ATHENS — One day last February, several hundred Greek demonstrators gathered near a U.S. naval base on the island of Crete to burn the moorings of an American supply ship, the Saturn, and to throw bottles at some of the sailors.
When U.S. officials here protested that local police had stood by and done nothing to stop the demonstrators, the Greek government of Prime Minister Andreas Papandreou icily dismissed the complaint. Some crew members on the Saturn "overreacted" to the demonstrators, said Synephys Drakopoulos of the Greek Foreign Ministry.
It was just one of several tense incidents this year over the four American military bases in Greece, which serve as a linchpin for U.S. naval and intelligence operations in the eastern Mediterranean and the Middle East.
With negotiations on the future of the bases under way, security for U.S. officials in Greece is now so tight that a senior U.S. diplomat acknowledged in an interview: "We have 190 people, and the problem is how far down in the ranks do we go with armored cars and putting police inside people's homes?
The difficulties the United States faces in Greece are typical of those elsewhere in the world as U.S. officials strive to overcome growing political opposition abroad to American military bases.
The opposition comes not merely from fringe or terrorist groups, but from prominent, elected officials, such as Spanish Prime Minister Felipe Gonzalez and Greek Prime Minister Papandreou, who have pledged to voters to limit or get rid of U.S. military facilities.
Even in Britain, the closest of all U.S. allies, opposition to U.S. bases figured prominently in last year's general election. Labor Party leader Neil Kinnock called for the withdrawal of all U.S. nuclear forces from bases in Britain within five years. His party lost but received 33% of the vote.
Earlier this year, Spain ordered the United States to remove its planes from the Torrejon Air Base near Madrid. The United States also faces tough negotiations over the future of bases in Portugal, the Philippines and several other nations.
In many countries, government officials and intellectuals argue that the American bases should be viewed primarily as an outgrowth of the global rivalry between the United States and the Soviet Union. Protective of their sovereignty, the nations are increasingly sensitive about being perceived as a military outpost for one side.
The growth of the anti-nuclear movement overseas also has inflamed objections to the nuclear weapons kept at some of the 759 American base sites around the world.
In the past, the United States was often able to keep its overseas bases by making deals with foreign autocrats like Philippine President Ferdinand E. Marcos, dictators like Spain's Generalissimo Francisco Franco or military regimes like the Greek government of Col. George Papadopoulos.
Now, U.S. officials often find themselves negotiating with democratic governments, and in many cases the legacy of the past has become a political liability.
Defusing Sentiment
This year, after Spain ordered the U.S. Air Force to remove its squadron of 72 F-16s from Torrejon Air Base, Julian Santamaria, the Spanish ambassador to the United States, observed: "Had the base at Torrejon been established by a democratic government, (we) would have to take the heat for that." Instead, he noted, the agreement for the base was negotiated by Franco "without popular consent."

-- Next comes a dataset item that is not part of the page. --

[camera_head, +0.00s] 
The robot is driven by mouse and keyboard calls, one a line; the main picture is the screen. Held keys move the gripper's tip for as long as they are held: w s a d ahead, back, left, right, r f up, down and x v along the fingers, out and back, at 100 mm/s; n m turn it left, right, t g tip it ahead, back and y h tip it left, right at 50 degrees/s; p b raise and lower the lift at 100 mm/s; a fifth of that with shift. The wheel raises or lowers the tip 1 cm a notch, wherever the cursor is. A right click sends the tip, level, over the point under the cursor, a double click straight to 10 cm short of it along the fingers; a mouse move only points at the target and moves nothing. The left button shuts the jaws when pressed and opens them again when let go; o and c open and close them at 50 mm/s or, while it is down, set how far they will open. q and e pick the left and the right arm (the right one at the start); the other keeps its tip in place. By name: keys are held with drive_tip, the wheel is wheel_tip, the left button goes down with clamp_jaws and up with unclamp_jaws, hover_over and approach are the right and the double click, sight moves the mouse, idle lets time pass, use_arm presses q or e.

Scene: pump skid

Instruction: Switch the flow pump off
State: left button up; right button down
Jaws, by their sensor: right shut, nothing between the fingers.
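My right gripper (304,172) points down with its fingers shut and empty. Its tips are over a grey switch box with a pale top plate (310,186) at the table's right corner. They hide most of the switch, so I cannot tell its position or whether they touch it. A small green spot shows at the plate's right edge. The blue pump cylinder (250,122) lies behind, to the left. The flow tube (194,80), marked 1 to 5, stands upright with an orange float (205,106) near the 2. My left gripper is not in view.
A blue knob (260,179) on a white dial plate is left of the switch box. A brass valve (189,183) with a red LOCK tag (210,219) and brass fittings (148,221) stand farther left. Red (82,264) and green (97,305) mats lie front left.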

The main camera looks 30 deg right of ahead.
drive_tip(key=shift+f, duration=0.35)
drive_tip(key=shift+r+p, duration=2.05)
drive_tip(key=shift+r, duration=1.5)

In recent years, the United States has taken some steps to try to defuse nationalist sentiments. It has stopped insisting on the right to fly the American flag over U.S. bases and has allowed foreign governments to place their own military commanders inside American facilities, although some areas generally remain off-limits to them.
U.S. officials have even tried making changes in the language they use in an attempt to make the bases more acceptable. "We don't call them bases any more," said a State Department official. "They're facilities to which the United States has access."
'Bases Are Not Here for Us'
American officials regularly seek to persuade foreign governments that U.S. bases help protect their nations from Soviet attack. But this argument seems to carry less and less weight. "The reality is that these bases are not here for us," said Philippine Foreign Minister Raul Manglapus this year. "They are here for the United States."
Sometimes, the most persuasive argument for keeping the American bases is money--that is, the U.S. military aid paid to some countries with bases, along with other economic benefits. "These bases are a gold mine for these countries," said Sen. Larry Pressler (R-S.D.), a member of the Senate Foreign Relations Committee.